Reputation: 609
I am querying a mongoDB from ADFv2 and I am trying to filter the data based on dates. However the date appears in a random string of numbers. Just wondering if there there is a way to filter the data dynamically in the source of the copy task as I am trying to load the data in an incremental fashion.
[
{
"_id": {
"$oid": "5d5123dc8cf0b4453ceb2088"
},
"TemplateId": "5d3ac5c77eb20a2cf4bdf46a",
"LastUpdate": {
"$date": 1565603495299
},
"Answers": [
{
"Question": "Q001c",
"Answer": {
"_t": "System.String[]",
"_v": [
"0,In person"
]
}
},
{
"Question": "Q001a",
"Answer": {
"_t": "System.String[]",
"_v": [
"0,Yes"
]
}
},
{
"Question": "Q003a",
"Answer": {
"_t": "System.String[]",
"_v": [
"0,Yes"
]
}
},
{
"Question": "Q006a",
"Answer": {
"_t": "System.String[]",
"_v": [
"1,No"
]
The SInk/Destination is into a SQL database. Any help will be greatly appreciated.
Upvotes: 1
Views: 1170
Reputation: 7126
I repro'd the incremental loading of data from MongoDb to SQL DB using ADF. As @Nick.Mc.Dermaid suggested, max of timestamp value should be given as watermark value for incremental data load. Approach that followed here is to copy all the data with date greater than watermark value and to update the watermark value with max of date. So that in next pipeline run, delta data will be copied. Below are the detailed steps.

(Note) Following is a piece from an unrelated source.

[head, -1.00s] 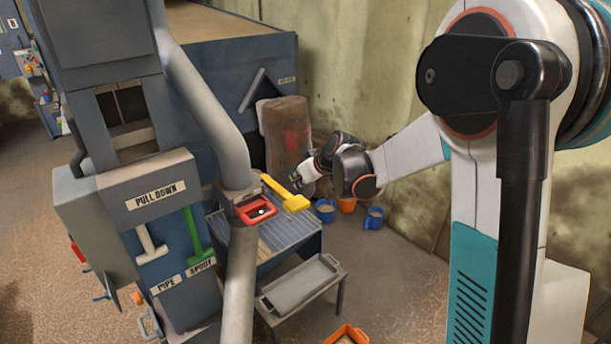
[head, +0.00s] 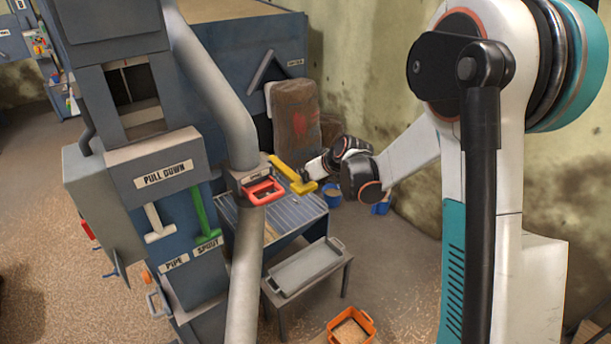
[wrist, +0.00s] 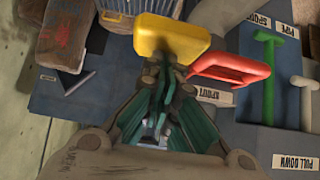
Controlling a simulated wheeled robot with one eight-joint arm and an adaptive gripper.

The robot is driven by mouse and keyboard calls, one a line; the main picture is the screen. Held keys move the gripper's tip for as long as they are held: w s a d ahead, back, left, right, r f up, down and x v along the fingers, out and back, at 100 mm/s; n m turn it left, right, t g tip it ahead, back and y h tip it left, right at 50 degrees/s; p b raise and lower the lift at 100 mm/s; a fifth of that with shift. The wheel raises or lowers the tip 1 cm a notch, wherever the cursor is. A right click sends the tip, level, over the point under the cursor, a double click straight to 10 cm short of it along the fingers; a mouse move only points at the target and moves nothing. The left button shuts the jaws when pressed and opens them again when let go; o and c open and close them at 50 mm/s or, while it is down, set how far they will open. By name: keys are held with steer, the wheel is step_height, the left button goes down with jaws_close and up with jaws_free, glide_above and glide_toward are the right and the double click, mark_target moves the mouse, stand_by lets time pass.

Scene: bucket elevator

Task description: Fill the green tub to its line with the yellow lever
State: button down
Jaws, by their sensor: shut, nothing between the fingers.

In MongoDB API, two documents are inserted into a container.
Then In SQL database, Watermark table is created as in below image with watermark value =1000000000000
.
The value for watermark is set as above, so that in first run all data from source gets loaded into sink.
A stored procedure is written in SQL database to update the watermark table with latest date value.
create proc usp_update_watermark_table as
begin
update watermark
set watermarkvalue=(select max(LastUpdate) from tgt_table)
end
select WatermarkValue from watermark
{"LastUpdate":{$gt:@{activity('LookupLastWaterMark').output.firstRow.WatermarkValue}}}
Stored procedure activity is added next to copy activity. So that new value gets updated in watermark table.
After pipeline run, the output table and watermark table is updated.
New Document is added in source
When pipeline is triggered again, only delta record got loaded to sink.
Upvotes: 2